According to ETUC, structural labour market reforms in the form of deregulation of employment protection legislation, undermining or even dismantling collective bargaining structures, promoting ever more flexible labour markets and policies that increase precarious work will not create sustainable new jobs. Instead they will substitute quality jobs with poor jobs and make Europe’s workers even more insecure.
UEAPME Secretary-Genera Andrea Benassi said that “a closer look on issues such as labour market regulations, labour costs, flexicurity, initial and continuous vocational training is needed. All these must be better adapted to the reality of small and micro companies with fewer workers, for a truly dynamic and well functioning labour market.”
Elsa Fornero, Italy's minister of labour, social policies and equal opportunities stressed that dynamism and flexibility translate into labour mobility. They must be fostered through more effective matching tools and the removal of the remaining obstacles to free movement of workers. A good and enhanced intra-EU labour mobility can deeply contribute to the better functioning of the single market, which represents our main source of growth.

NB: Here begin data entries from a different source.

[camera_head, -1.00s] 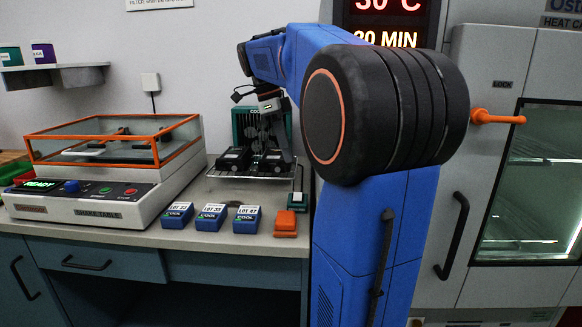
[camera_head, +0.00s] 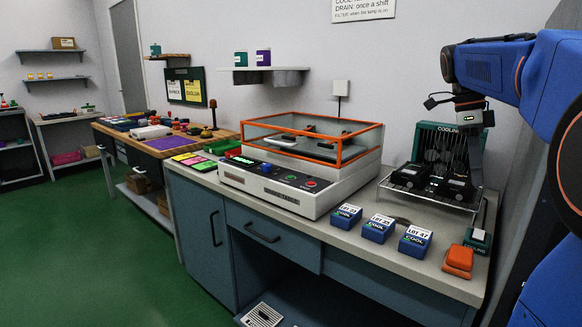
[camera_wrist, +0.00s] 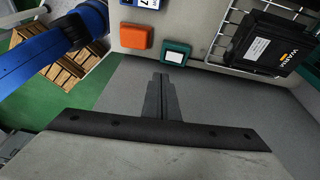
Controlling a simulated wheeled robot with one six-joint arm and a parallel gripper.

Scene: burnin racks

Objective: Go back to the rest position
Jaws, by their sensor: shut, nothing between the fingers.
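My gripper (camera_wrist: 162,78) shows in the wrist view with its two fingers together and nothing between them. In that view it is over the bench edge, near an orange block (camera_wrist: 137,36) and a teal block with a white label (camera_wrist: 176,52). In the head view my blue arm comes in from the right and its wrist is above the cooling rack (camera_head: 474,203). The fingertips are hard to make out there against the dark modules (camera_head: 448,187) on the rack.
Three blue lot boxes (camera_head: 379,229) stand along the bench front, left of the orange block (camera_head: 458,261). A shake table (camera_head: 270,190) with an orange-framed cover is further left. Green floor (camera_head: 80,255) is open at left. The wrist view shows a black module marked WARM (camera_wrist: 271,41).

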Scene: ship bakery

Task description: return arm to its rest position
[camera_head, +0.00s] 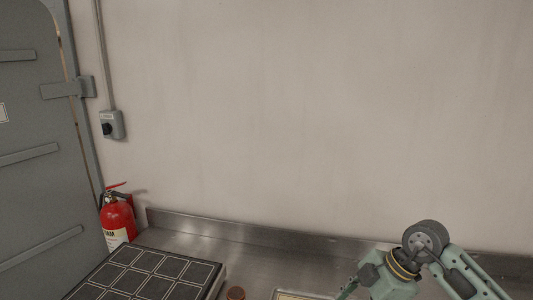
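My right arm comes in at the lower right. Its wrist and the base of my right gripper (352,288) show above the steel counter (250,262). The fingertips lie at or below the bottom edge of the picture, so I cannot tell whether they are open or shut or hold anything. My left arm and left gripper are not in view.
A dark board with a pale square grid (150,277) lies on the counter at left. A red fire extinguisher (117,218) stands by the grey door (35,150).

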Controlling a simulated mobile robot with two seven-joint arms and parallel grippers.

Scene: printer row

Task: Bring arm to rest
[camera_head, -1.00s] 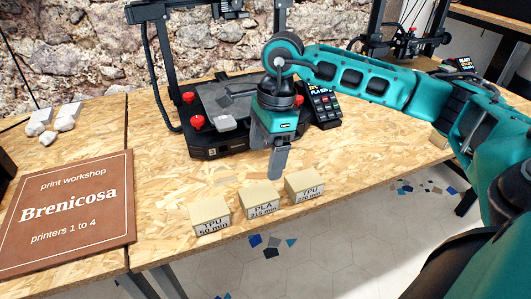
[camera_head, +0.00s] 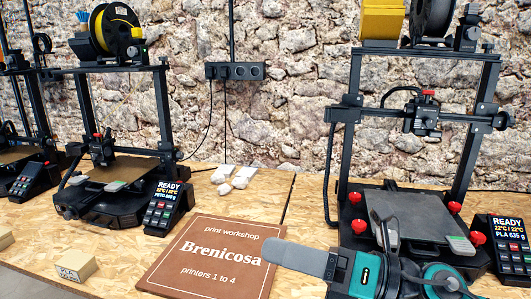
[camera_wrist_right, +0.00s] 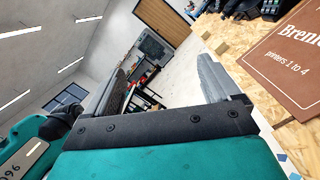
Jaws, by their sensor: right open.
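My right gripper (camera_head: 278,254) is teal with grey fingers and shows at the bottom right of the head view. It points left, with its fingertip over the right edge of the brown sign (camera_head: 207,255) in the picture; I cannot tell the height. In the right wrist view the two fingers of this gripper (camera_wrist_right: 163,72) stand apart with nothing held between them. The room behind shows through the gap. The sign (camera_wrist_right: 288,45) is at the top right there. My left gripper is in neither view.
A printer (camera_head: 400,208) with red knobs stands behind my right arm, its keypad (camera_head: 510,240) at the right edge. Another printer (camera_head: 112,190) stands left. A tan block (camera_head: 75,267) lies at the front left. White pieces (camera_head: 232,178) lie behind the sign on the chipboard table (camera_head: 308,212).

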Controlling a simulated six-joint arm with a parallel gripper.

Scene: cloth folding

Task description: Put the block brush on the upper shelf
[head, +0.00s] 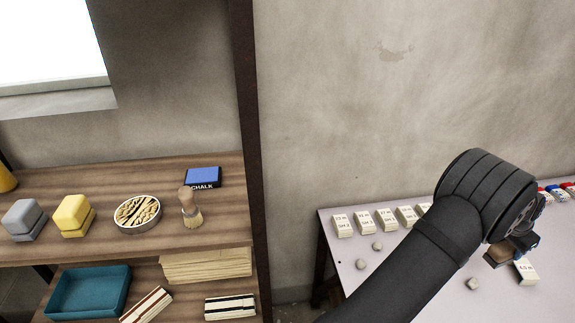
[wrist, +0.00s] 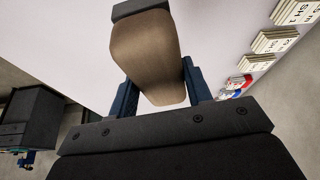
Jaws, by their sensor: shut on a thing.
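In the head view my gripper (head: 516,246) is at the far right, over the white table, shut on the brush (head: 498,253). Part of the brush is hidden by the gripper. The upper shelf (head: 125,179) is a wooden board at the left of the head view, well away from my gripper.
The upper shelf holds grey (head: 23,217) and yellow blocks (head: 73,214), a bowl of pegs (head: 137,212), a round brush (head: 190,210) and a chalk box (head: 203,177). A dark post (head: 246,150) edges the shelf. Labelled blocks (head: 364,221) and pebbles lie on the white table (head: 400,276).

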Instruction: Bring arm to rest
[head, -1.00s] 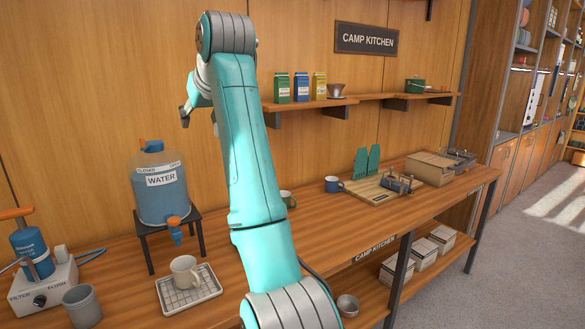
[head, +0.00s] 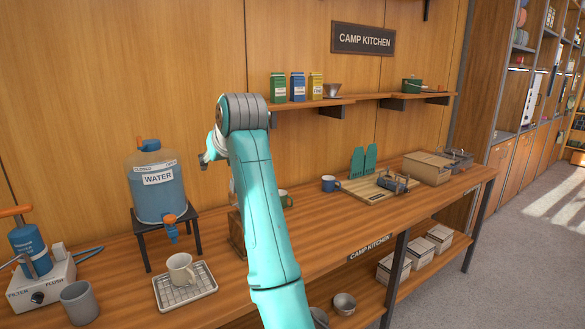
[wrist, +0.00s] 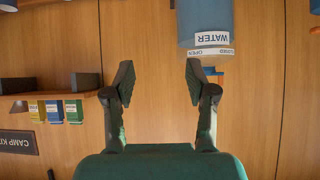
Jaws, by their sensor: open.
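My gripper shows in the wrist view (wrist: 158,82) with its two dark fingers spread wide and nothing between them. The wrist view is upside down and faces the wooden back wall. In the head view my teal arm rises from the bottom middle over the counter, and my gripper (head: 208,156) shows partly at the left of the arm's top end. It is in the air, to the right of the water jug and apart from it. The water jug (head: 158,198) stands on a dark stand and also shows in the wrist view (wrist: 205,18).
A beige mug (head: 180,270) stands on a drying rack (head: 195,296). A grey cup (head: 79,303) and a filter pump (head: 33,262) are at the left. A blue mug (head: 330,184) and a wooden board (head: 362,194) are farther right. A shelf (head: 350,102) holds several packets.

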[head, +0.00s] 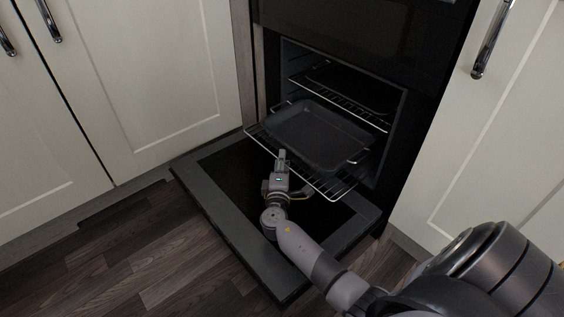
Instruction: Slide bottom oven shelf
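The bottom oven shelf (333,187) is a wire rack that sticks part way out of the open oven (385,150). A dark roasting tray (318,138) with wire handles sits on it. My right gripper (282,156) is at the front edge of the shelf, near its middle, above the open oven door. Its fingers look close together at the rack's front bar, but I cannot tell whether they are closed on it. My left gripper is not in view.
The oven door (345,232) is folded down flat, low over the dark wood floor (130,265). An upper rack (345,100) with a dark tray is inside the oven. Cream cupboards stand left (150,70) and right (500,140). Free floor lies at lower left.

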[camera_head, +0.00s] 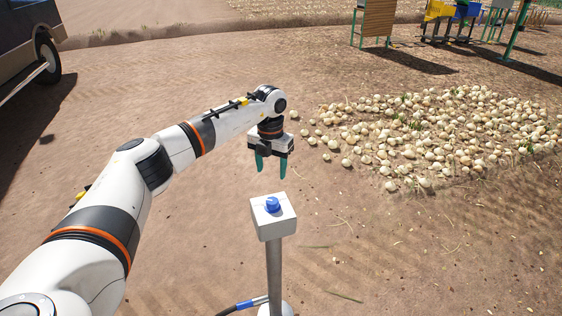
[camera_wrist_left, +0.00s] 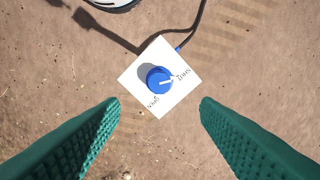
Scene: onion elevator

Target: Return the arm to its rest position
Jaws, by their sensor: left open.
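My left arm reaches in from the left in the head view. Its gripper (camera_head: 271,163) has two teal fingers pointing down, apart and empty. It hangs just behind and above a white control box (camera_head: 274,222) on a grey post. A blue knob (camera_head: 272,204) sits on top of the box. In the left wrist view the knob (camera_wrist_left: 159,80) lies ahead of and between the open fingers (camera_wrist_left: 160,105), not touched by them. The knob has a white pointer line, and dark lettering is printed on the box (camera_wrist_left: 140,72). My right gripper is in neither view.
A large heap of onions (camera_head: 430,135) lies on the bare soil at the right. A dark vehicle (camera_head: 25,50) stands at the upper left. Machinery with yellow and blue parts (camera_head: 440,10) stands at the far right. A cable (camera_head: 243,304) runs from the post's foot.

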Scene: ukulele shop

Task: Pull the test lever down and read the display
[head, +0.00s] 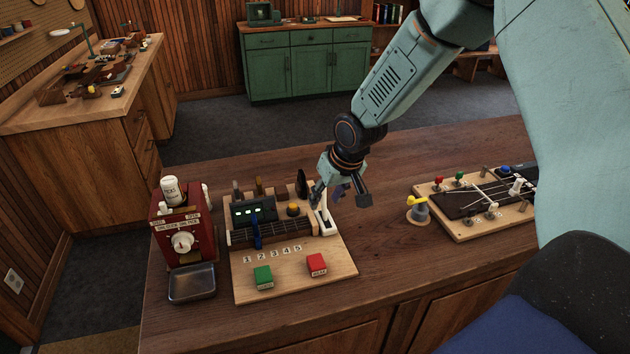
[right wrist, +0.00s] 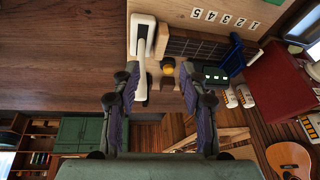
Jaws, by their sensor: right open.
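The test board (head: 300,272) lies on the counter, with a white lever (head: 324,217) in a white slotted plate at its right end. The lever also shows in the right wrist view (right wrist: 141,60), its handle end just inside the left-hand finger. The small dark display (head: 252,212) has green lit marks, too small to read; it also shows in the right wrist view (right wrist: 216,74). My right gripper (head: 333,195) is open above the lever; its fingers also show in the right wrist view (right wrist: 159,78). Contact with the lever cannot be told. My left gripper is out of view.
On the board are a yellow knob (head: 293,209), a green button (head: 263,277) and a red button (head: 316,264). A red machine (head: 183,229) and a metal tray (head: 192,283) stand left. Another fixture board (head: 476,204) lies right.

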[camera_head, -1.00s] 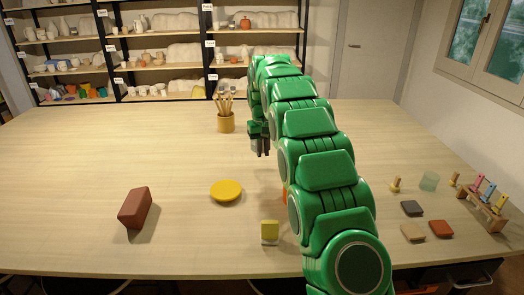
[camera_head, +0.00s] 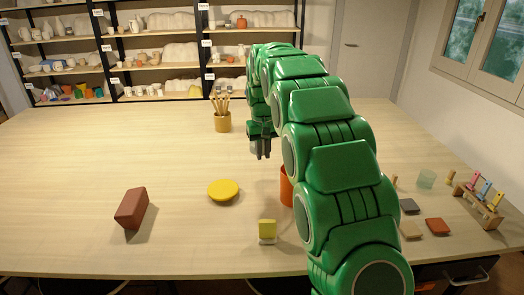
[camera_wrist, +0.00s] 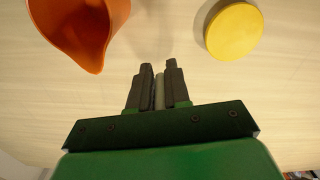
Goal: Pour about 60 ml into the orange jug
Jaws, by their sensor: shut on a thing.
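The orange jug (camera_head: 286,186) is mostly hidden behind my arm in the head view. In the wrist view the jug (camera_wrist: 84,25) is at the upper left, cut by the top edge, with its pointed spout toward my gripper. My gripper (camera_head: 261,150) is above the table, left of my arm and farther back than the jug. In the wrist view my gripper (camera_wrist: 158,82) is shut on a thin, pale grey-green piece (camera_wrist: 159,92). I cannot tell what the piece belongs to. No liquid is visible.
A yellow disc (camera_head: 223,190) lies left of the jug; a yellow-and-white block (camera_head: 267,229) and red-brown block (camera_head: 131,208) stand nearer. A brush pot (camera_head: 223,122) is behind. A pale green cup (camera_head: 426,179), tiles (camera_head: 438,226) and a wooden rack (camera_head: 478,206) are right.

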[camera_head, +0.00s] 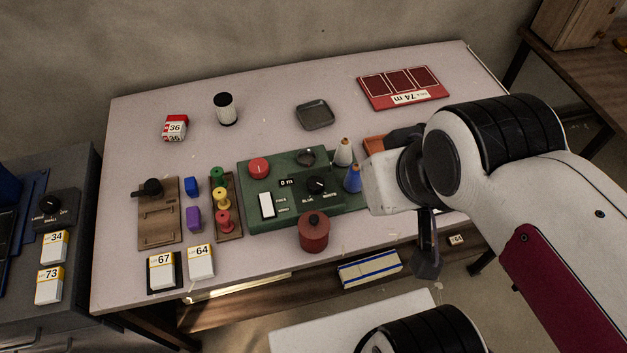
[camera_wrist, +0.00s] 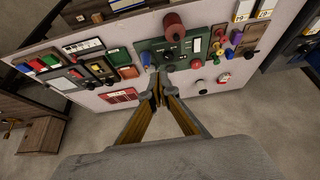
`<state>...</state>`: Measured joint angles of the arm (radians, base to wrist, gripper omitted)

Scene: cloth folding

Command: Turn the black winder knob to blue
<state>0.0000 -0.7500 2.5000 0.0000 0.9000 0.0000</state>
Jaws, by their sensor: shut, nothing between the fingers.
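The green winder panel (camera_head: 285,212) lies on the table. Its black knob (camera_head: 316,184) sits above the printed words BLUE and WHITE; I cannot clearly tell which way its pointer faces. A blue cone (camera_head: 352,178) and a white cone (camera_head: 343,152) stand at the panel's right end. My gripper (camera_head: 427,266) is to the right of the panel, near the table's front edge, apart from the knob. In the wrist view my gripper's (camera_wrist: 158,68) fingertips are together and empty, with the green panel (camera_wrist: 150,44) beyond them.
A red button (camera_head: 259,168) and white switch (camera_head: 267,205) share the panel. Colored spools (camera_head: 221,198) stand to its left. An orange tray (camera_head: 374,144) lies behind my wrist.

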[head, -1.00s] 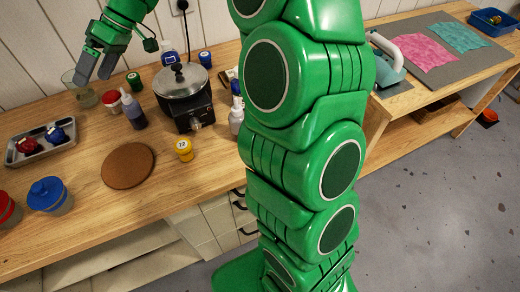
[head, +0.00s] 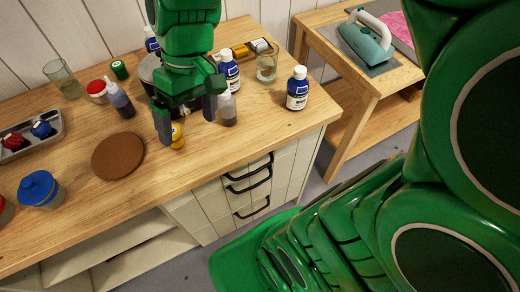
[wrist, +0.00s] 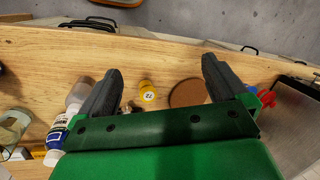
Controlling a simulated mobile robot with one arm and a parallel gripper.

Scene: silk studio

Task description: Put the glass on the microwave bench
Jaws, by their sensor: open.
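Two clear glasses are on the wooden bench (head: 85,222). One glass (head: 62,82) stands upright at the back left, behind the red-lidded jar. The other glass (head: 266,66) stands at the back right, between two blue-and-white bottles; it also shows in the wrist view (wrist: 14,128), at the left edge. My gripper (head: 188,118) is open, pointing down over the middle of the bench, with nothing between its jaws. In the wrist view its jaws (wrist: 160,76) are spread, with a yellow-capped jar (wrist: 147,90) seen between them. No microwave is in view.
Bottles (head: 297,88) (head: 229,72) (head: 227,107) (head: 121,100) crowd the bench around my gripper. A pot is partly hidden behind it. A brown round mat (head: 118,156) lies left. A separate table with an iron (head: 368,40) stands right. Bare wood lies along the front.

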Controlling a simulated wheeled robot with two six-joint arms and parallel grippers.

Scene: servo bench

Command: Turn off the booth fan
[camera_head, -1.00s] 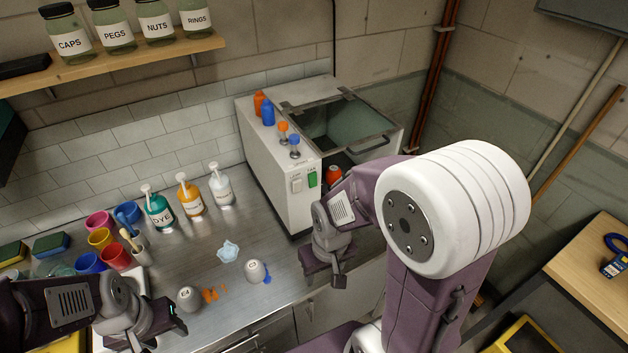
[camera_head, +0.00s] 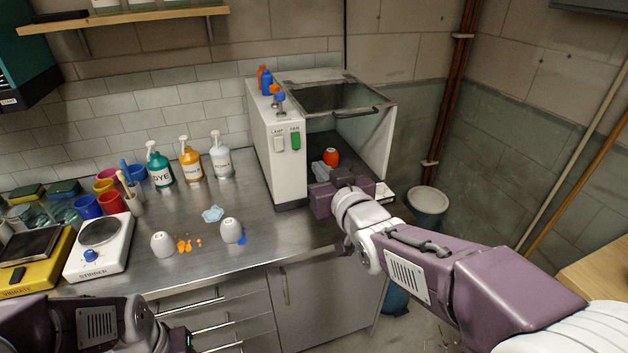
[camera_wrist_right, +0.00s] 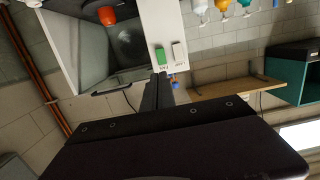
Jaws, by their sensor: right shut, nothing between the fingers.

Social Affairs Director at BusinessEurope Maxime Cerutti addressed this morning the Commission’s conference “jobs for Europe: the employment policy conference”. He stressed that the aim of European employment policy should be to make labour in Europe more productive and competitive. In substance, this involves two dimensions:
"At national level, achieving labour competitiveness requires a continuous adaptation process in the form of structural labour market reforms and in the context of comprehensive flexicurity strategies," he said.
"At European level, the key is to engage in a comprehensive EU employment policy which coordinates the EU labour market strategy with other policy areas with a strong job potential, notably the strengthening and expansion of the Single Market, industrial policy and international trade agreements," Cerutti added.